PER L’ULTIMO ALBUM AVETE DUE OSPITI ALLA VOCE IN DUE TRACCE, NEIGE PER “SING FOR THE DAMAGE WE’VE DONE” E L’ANONIMO SINGER DEI GAEREA PER “SILVE NEEDLE // GOLDEN DAWN”. MA DOVEVA ESSERCENE UN TERZO, VALE A DIRE AUDREY SILVAIN IN “ONCE UPON A WINTER”. COME SONO NATE QUESTE COLLABORAZIONI E PER QUALE MOTIVO AVETE ELIMINATO IL CONTRIBUTO DELLA SILVAIN?

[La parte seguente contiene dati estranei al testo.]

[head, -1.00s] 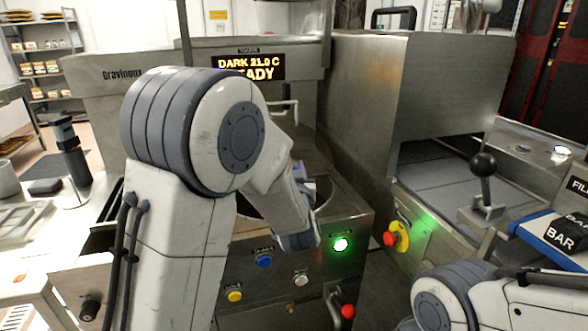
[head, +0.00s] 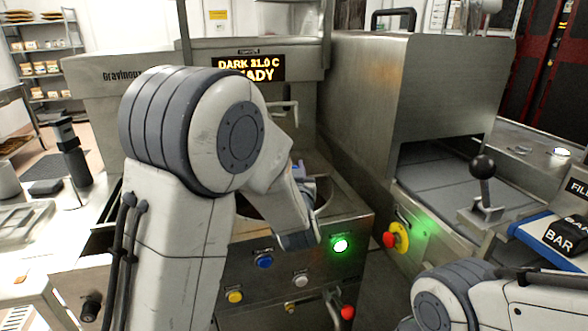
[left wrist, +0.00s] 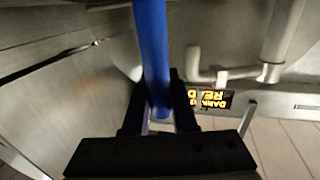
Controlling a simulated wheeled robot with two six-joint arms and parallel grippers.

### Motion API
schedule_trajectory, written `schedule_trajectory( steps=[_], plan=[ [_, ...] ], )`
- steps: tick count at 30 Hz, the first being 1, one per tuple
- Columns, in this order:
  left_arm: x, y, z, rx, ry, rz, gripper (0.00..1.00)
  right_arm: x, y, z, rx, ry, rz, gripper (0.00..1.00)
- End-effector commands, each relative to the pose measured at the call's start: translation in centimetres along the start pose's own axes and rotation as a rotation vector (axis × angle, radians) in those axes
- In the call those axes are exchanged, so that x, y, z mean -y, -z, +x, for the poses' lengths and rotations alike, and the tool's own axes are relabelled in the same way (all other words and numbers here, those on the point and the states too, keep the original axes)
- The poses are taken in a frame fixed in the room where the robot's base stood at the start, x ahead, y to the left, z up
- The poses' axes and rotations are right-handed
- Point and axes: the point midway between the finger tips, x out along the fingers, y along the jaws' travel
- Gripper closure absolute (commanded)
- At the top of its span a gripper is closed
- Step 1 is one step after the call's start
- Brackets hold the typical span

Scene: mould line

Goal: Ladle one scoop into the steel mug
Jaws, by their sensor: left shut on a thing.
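My left gripper (left wrist: 158,108) is shut on a blue handle (left wrist: 153,50), which I take to be the ladle's. The handle runs up out of the left wrist view, and its bowl is not visible. In the head view my left arm reaches over the round opening of the steel machine and hides most of the gripper. A grey cylindrical vessel (head: 8,180) stands at the far left edge on the counter; I cannot tell if it is the steel mug. My right arm shows at the lower right, but its gripper is out of view.
The machine's display (head: 250,68) is lit, and its front panel carries coloured buttons and a green lamp (head: 340,246). A steel tunnel with a belt (head: 440,180) stands to the right, with a black-knobbed lever (head: 483,166). A dark grinder-like cylinder (head: 72,155) stands on the left counter.

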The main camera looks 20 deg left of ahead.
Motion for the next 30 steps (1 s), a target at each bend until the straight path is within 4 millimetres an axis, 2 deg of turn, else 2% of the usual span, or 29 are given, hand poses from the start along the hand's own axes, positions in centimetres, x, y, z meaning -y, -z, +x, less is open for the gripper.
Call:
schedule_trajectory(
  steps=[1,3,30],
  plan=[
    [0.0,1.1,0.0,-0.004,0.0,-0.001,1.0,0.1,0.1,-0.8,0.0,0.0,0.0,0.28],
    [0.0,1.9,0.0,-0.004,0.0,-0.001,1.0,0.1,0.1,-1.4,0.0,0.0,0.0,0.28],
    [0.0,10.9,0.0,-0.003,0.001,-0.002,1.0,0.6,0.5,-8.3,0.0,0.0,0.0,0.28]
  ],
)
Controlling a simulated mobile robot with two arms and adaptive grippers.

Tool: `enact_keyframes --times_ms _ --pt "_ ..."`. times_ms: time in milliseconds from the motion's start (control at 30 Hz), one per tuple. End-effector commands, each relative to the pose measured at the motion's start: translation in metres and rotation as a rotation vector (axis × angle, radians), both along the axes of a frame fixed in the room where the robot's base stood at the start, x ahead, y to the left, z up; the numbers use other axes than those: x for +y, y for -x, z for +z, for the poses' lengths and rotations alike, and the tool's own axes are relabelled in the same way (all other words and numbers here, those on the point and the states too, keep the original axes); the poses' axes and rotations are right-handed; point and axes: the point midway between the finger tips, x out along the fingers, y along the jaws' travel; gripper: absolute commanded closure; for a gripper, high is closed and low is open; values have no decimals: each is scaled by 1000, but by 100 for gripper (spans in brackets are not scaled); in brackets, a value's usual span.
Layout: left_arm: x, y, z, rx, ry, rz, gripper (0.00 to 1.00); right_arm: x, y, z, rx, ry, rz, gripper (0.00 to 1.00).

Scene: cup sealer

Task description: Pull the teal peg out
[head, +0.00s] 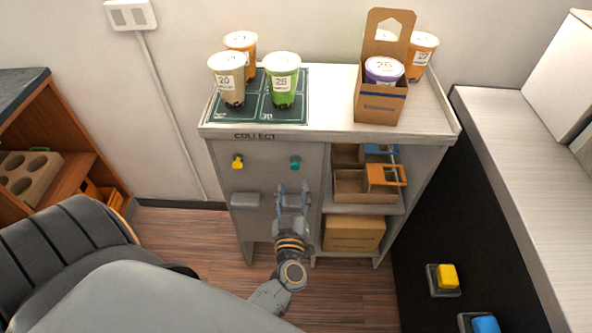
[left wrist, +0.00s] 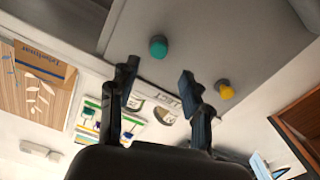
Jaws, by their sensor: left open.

– La ragione per cui abbiamo voluto coinvolgere Neige e Audrey era per una specie di revival degli Amesouers (la Silvain e Neige erano due dei quattro membri del gruppo, ora sciolto, autore di un solo disco, l’omonimo del 2009, ndR). Sapevamo che Audrey aveva militato nei Peste Noire, ma ci aveva detto di aver rotto con quelle persone e le loro ideologie. Quando abbiamo postato la tracklist, con l’indicazione della sua presenza su un brano, ci siamo accorti che lei non aveva per nulla interrotto i legami con certe idee ed è il motivo per il quale abbiamo eliminato quello che aveva cantato per noi. Gli Harakiri For The Sky non hanno nulla a che spartire con idee razziste e roba simile, così abbiamo interrotto immediatamente la collaborazione, cosa che è sfociata in alcune spiacevoli accuse contro di noi e infangamenti della nostra reputazione. È vero, avremmo dovuto essere più attenti e verificare meglio quale idee Audrey professasse ancora oggi. Siamo stati superficiali, lo ammetto, non agiremo mai più in questo modo in futuro…
NEL 2020 HAI REALIZZATO ALTRI DUE DISCHI, UNO A FIRMA LÛS E UNO COI KARG. PUOI DARCI QUALCHE DETTAGLIO IN PIÙ SU QUESTI DUE PROGETTI E SUI CONTENUTI, RISPETTIVAMENTE, DI “MÜDE HEIM (ZU DEN STERNEN)” E “TRAKTAT”?
– Nei Lûs ho suonato il basso e ho registrato la maggior parte delle linee vocali. In questo caso, si tratta del progetto di uno dei miei migliori amici, Thomas Lackner. Chiunque abbia a cuore sonorità cupe, con influenze hardcore e grunge, dovrebbe dare un ascolto al disco. Per quanto riguarda i Karg, è stato un anno pazzesco! “Traktat” è uscito a febbraio e ci ha portato fino alla trentaquattresima posizione delle chart tedesche. Non sarà chissà cosa né di per sé sintomo di aver realizzato un buon lavoro, ma fa comunque piacere. Abbiamo anche registrato un EP, “Resilienz”, uscito alla fine di agosto. Ho scritto tantissima musica nell’ultimo anno, ero vicino ad esplodere. A dire il vero, anche adesso sono nella stessa identica situazione…
IL GENERE NORMALMENTE ASSOCIATO ALLA VOSTRA PROPOSTA È DIVENTATO UNO DEI PRINCIPALI TREND NELLA MUSICA UNDERGROUND. PERCHÉ SECONDO VOI CI SONO COSÌ TANTE BAND ATTRATTE DA QUESTO MODO DI SUONARE E CHE POSSONO ETICHETTATI PER QUALCHE MOTIVO COME POST-BLACK METAL?
– Penso sia perché è un genere che cattura sentimenti puri e reali. Viviamo in tempi in cui tutti, in qualche maniera, si sentono depressi e si sentono perduti. Ed è questo ciò su cui si focalizza il post-black metal: l’alienazione.
DENTRO E FUORI DAL METAL, QUALI SONO STATI I TUOI ALBUM PREFERITI DEL 2020? E QUALI SONO INVECE QUELLI DA TE PIÙ ATTESI PER IL 2021?
– Per il 2020, nominerei gli ultimi album di Svalbard, Afsky, Nothing, Touché Amoré, Bait, Fluisteraars, Turia, Paysage D’Hiver, Thou (l’album di cover dei Nirvana), Grift, Infant Island, Uada. Per il 2021, al momento sono un po’ impreparato, ma ho ordinato con largo anticipo il nuovo EP dei Cult Of Luna (l’intervista è avvenuta a febbraio, ndR).